Serangkaian wawancara dan riset yang panjang telah ia lakukan selama proses penulisan buku. “Saya ingin mengetahui siapa kaum komunis itu? Maka saya memutuskan untuk melihat mereka dari dekat. Saya ingin membuktikan dengan mata kepala sendiri apakah mereka betul-betul “teroris bertanduk dua? Mengapa pemerintah begitu takut kepada mereka?”. Alasan itulah yang mungkin mendasari lahirnya buku tersebut.
Agnes bertekad dan bekerja keras untuk mendapatkan penjelasan atas seluruh kepenasarannya tersebut. Ternyata orang-orang komunis tersebut hidup tak jauh dari tempatnya berada. Selama bertahun-tahun Agnes telah menghabiskan waktu untuk tinggal di perkampungan ---yang disebut sebagai kampung-kampung perdamaian, di sebuah desa kecil di selatan Thailand . Berbicara dan bergaul secara akrab dengan wanita-wanita yang kini telah mendapatkan suaka politik dari pemerintah Thailand . Mereka adalah pribadi-pribadi mengesankan dan telah menginspirasi Agnes untuk menggali lebih dalam kehidupan mereka.

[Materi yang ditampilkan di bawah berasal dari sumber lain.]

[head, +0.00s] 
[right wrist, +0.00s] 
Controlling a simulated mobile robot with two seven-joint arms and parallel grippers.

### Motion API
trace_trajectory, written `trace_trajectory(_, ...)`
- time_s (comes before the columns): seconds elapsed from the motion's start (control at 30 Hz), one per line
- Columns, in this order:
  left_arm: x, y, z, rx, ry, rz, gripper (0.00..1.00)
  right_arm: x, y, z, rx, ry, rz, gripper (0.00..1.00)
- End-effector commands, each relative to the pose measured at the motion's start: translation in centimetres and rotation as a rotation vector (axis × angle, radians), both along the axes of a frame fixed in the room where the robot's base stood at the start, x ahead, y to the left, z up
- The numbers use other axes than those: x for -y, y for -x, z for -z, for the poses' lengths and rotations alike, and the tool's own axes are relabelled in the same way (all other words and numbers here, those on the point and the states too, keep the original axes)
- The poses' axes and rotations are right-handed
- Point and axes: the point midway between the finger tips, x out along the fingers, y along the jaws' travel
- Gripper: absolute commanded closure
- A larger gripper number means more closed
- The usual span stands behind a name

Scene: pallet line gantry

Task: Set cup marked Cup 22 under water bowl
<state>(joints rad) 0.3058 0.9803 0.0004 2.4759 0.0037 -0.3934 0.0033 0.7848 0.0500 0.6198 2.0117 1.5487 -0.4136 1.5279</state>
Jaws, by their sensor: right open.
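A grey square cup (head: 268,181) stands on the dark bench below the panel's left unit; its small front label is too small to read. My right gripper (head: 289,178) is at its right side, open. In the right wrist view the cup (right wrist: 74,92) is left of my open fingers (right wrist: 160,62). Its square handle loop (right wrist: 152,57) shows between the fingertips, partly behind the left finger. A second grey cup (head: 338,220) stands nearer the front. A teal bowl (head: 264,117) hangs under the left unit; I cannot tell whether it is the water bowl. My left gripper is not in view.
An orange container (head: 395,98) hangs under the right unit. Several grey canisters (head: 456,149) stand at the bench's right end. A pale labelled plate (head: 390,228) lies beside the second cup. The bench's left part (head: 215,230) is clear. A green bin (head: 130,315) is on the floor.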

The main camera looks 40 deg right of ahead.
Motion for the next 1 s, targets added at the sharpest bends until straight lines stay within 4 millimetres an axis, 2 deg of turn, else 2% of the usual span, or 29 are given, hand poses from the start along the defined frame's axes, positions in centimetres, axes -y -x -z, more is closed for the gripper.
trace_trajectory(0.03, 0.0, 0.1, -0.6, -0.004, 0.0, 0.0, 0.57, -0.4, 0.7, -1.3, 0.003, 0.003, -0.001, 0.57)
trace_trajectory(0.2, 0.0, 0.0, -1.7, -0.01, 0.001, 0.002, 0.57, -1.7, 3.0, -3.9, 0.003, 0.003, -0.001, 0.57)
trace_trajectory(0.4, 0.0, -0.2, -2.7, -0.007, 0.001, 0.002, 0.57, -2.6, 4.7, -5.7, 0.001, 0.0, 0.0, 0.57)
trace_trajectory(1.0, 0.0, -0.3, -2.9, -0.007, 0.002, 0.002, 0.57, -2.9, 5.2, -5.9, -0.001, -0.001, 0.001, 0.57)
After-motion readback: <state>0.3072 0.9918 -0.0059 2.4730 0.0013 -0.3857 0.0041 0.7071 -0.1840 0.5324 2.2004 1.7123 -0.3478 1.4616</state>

“Bagi saya, seorang dokter tentara, hal yang paling menggembirakan ialah berhasil menyelamatkan pasien yang hampir mati.” ujar Lin Dong, salah satu nara sumber---dilahirkan di hutan tropik negeri Selanggor, Malaya pada tahun 1944, adalah anak pertama sepasang suami istri kader pimpinan pasukan gerilya PKM yang veteran. “Sebagai dokter, kami mesti berpegang pada prinsip kemanusiaan. Kami mesti menjalankan tugas kami dengan segala daya upaya, biarpun kami marah atau merasa diperlakukan tidak adil. Apalagi kami ini adalah dokter tentara di dalam pasukan revolusi. Mungkin ini sebabnya saya dapat berkeras menjalankan tugas sebagai dokter hingga akhir perjuangan bersenjata” tutur Lin Dong mengenang masa-masa perjuangannya ketika di tahun 1971 dia bergabung sebagai anggota revolusi di sempadan Thailand-Malaysia.

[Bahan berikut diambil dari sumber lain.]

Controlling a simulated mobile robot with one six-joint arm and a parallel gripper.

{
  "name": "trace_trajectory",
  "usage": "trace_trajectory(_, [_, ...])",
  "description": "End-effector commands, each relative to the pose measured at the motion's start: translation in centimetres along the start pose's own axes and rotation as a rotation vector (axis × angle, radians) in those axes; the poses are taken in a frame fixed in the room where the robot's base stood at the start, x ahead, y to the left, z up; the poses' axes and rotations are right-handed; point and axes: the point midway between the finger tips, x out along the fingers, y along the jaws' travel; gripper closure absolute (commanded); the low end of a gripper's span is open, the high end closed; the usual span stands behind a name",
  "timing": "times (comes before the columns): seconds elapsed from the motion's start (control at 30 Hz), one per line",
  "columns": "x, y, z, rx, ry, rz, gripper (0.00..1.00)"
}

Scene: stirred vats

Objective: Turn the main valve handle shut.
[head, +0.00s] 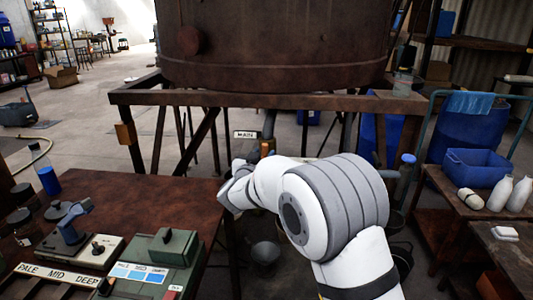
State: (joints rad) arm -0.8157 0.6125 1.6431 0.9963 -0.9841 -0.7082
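A white sign reading MAIN (245,134) hangs under the rusty vat's frame, near the middle of the head view. Just right of and below it, a small orange part (265,147) shows beside a grey vertical pipe (269,124). It may be the main valve handle, but it is too small and too covered by my arm to tell its shape or angle. My white and grey arm reaches from the lower right toward this spot. Its far end is left of and below the orange part. My gripper's fingers do not show, and I cannot tell whether anything is touched.
The large rusty vat (275,45) stands on a brown frame (135,97) with diagonal legs. A brown table (150,195) with instruments is at left. At right, a low table (446,181) carries a blue bin (472,167) and white bottles. Open floor lies at the back left.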

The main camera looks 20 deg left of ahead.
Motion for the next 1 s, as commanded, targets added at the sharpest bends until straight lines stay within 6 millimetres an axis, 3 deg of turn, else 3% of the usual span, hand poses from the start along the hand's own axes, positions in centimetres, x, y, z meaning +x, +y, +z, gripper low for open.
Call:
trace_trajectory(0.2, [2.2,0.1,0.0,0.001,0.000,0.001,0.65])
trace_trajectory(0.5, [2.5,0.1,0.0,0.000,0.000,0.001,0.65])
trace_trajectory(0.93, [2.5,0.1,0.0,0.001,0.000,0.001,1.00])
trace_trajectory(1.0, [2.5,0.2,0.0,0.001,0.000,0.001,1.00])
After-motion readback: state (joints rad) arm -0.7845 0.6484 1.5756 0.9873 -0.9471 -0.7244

“Di Thailand berlangsung gerakan pelajar yang terkenal menentang pemerintahan junta. Berlakulah peristiwa yang terkenal di mana pihak tentara membunuh mahasiswa yang sedang mengadakan demonstrasi perlawanan di Universitas Thamassat. Peristiwa itu terjadi pada tahun 1974 . Pada awalnya , gerakan pelajar Thailand bangkit berlawan karena penindasan besar-besaran pihak tentara” itulah sebagian kenangan Lin Dong yang dia ceritakan kepada Agnes.

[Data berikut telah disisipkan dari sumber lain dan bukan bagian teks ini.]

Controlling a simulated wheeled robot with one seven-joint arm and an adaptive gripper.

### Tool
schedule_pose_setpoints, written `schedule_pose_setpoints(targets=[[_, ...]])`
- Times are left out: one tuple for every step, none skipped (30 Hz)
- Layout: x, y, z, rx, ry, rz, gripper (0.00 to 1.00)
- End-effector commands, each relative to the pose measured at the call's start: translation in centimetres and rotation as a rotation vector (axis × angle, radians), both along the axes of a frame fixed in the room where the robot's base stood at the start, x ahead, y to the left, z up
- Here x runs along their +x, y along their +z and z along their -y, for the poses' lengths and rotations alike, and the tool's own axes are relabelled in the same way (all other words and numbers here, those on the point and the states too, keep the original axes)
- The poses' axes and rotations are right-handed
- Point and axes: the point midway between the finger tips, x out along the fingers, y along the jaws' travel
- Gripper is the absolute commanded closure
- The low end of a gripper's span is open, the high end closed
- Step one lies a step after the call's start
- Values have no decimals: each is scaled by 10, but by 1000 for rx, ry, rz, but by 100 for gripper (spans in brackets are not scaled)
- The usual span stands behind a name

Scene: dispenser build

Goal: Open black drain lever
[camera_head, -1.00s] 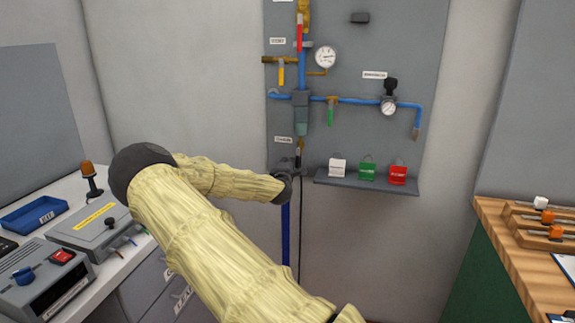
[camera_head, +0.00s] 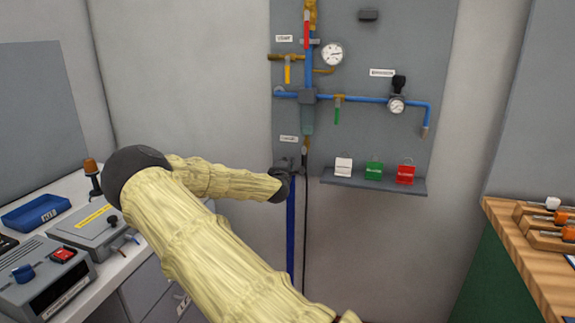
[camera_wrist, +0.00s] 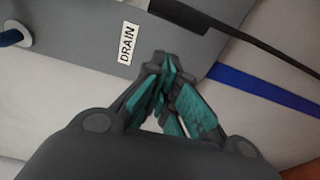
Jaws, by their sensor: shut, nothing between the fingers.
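The black drain lever (camera_head: 305,155) hangs below the teal-grey cylinder on the wall panel, close to the small DRAIN label (camera_head: 289,139). In the wrist view, a dark handle-like part (camera_wrist: 180,14) shows at the top edge, with a thin black line running right from it; I take it for the lever, partly cut off.
A blue pipe (camera_head: 291,235) runs down below my gripper. A shelf (camera_head: 400,189) with white, green and red tags stands to the right. Gauges and yellow, green and red levers are above. A bench with devices is at left, a wooden table (camera_head: 520,250) at right.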

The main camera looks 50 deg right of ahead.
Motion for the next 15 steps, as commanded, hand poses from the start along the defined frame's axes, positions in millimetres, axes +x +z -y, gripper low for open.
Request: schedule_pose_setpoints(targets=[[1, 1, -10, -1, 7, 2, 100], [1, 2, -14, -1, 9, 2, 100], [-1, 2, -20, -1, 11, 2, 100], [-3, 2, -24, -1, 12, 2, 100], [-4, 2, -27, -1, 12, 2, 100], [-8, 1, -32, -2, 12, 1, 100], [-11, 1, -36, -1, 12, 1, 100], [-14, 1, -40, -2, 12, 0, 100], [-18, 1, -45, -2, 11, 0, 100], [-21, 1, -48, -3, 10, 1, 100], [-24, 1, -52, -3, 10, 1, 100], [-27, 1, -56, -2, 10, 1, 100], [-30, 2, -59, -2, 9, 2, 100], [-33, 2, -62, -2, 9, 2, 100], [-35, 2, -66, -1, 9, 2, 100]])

Buku setebal 378 halaman yang diterjemahkan dan di edit oleh Oey Hay Djoen, layak untuk kita maknai tidak saja kisah-kisah yang diangkat dari cerita dan pengalaman pribadi 16 wanita tersebut memiliki kesamaan dengan sejarah politik di Indonesia paca tahun 1965 juga sebagai karya sorang wanita yang melihat sisi lain kaum perempuan. Perempuan yang terlibat dalam kancah peperangan cenderung dianggap sebagai kaum yang lemah dan perjuangan mereka sering terabaikan dalam catatan sejarah.
Dalam sejarah perlawanan terhadap penguasa kolonial. Indonesia memiliki para perempuan pejuang untuk kemerdekaan negeri ini dari kaum penjajah. Namun, yang antikolonialis itu kemudian dinyatakan sebagai pelacur komunis di buku teks sejarah Orde Baru.
Sejarah sering dimanipulasi oleh pihak yang berkuasa. Indonesia masih menyimpan banyak sejarah politik yang belum terungkapkan seutuhnya--- tanpa terkecuali sejarah kekerasan terhadap kaum perempuan. Dan masih dalam konteks keperempuanan, lagi-lagi kita di ingatkan bahwa kasus pemerkosaan masal terhadap perempuan etnis Tionghoa yang terjadi pada saat Kerusahan Mei 1998 sampai kini masih dilingkupi misteri, pengungkapan secara tuntas peristiwa ini akan menguak sebuah sejarah kekerasan terhadap kaum perempuan.